Return the material word for word. Do not include the pictures.
==============================
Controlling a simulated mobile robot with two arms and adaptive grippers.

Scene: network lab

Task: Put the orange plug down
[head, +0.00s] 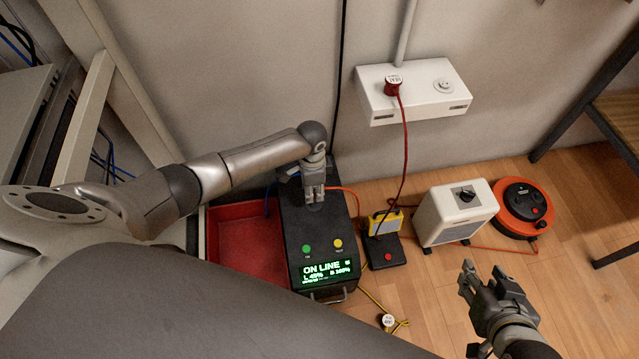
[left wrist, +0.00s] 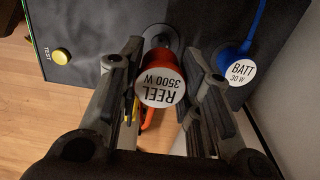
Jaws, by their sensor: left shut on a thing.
==============================
# RESPONSE TO THE TASK
Controlling a simulated mobile robot with two arms and adaptive grippers.

Scene: network lab

Task: Put the orange plug down
[head, +0.00s] 
[left wrist, +0.00s] 
Jaws, by their sensor: left shut on a thing.

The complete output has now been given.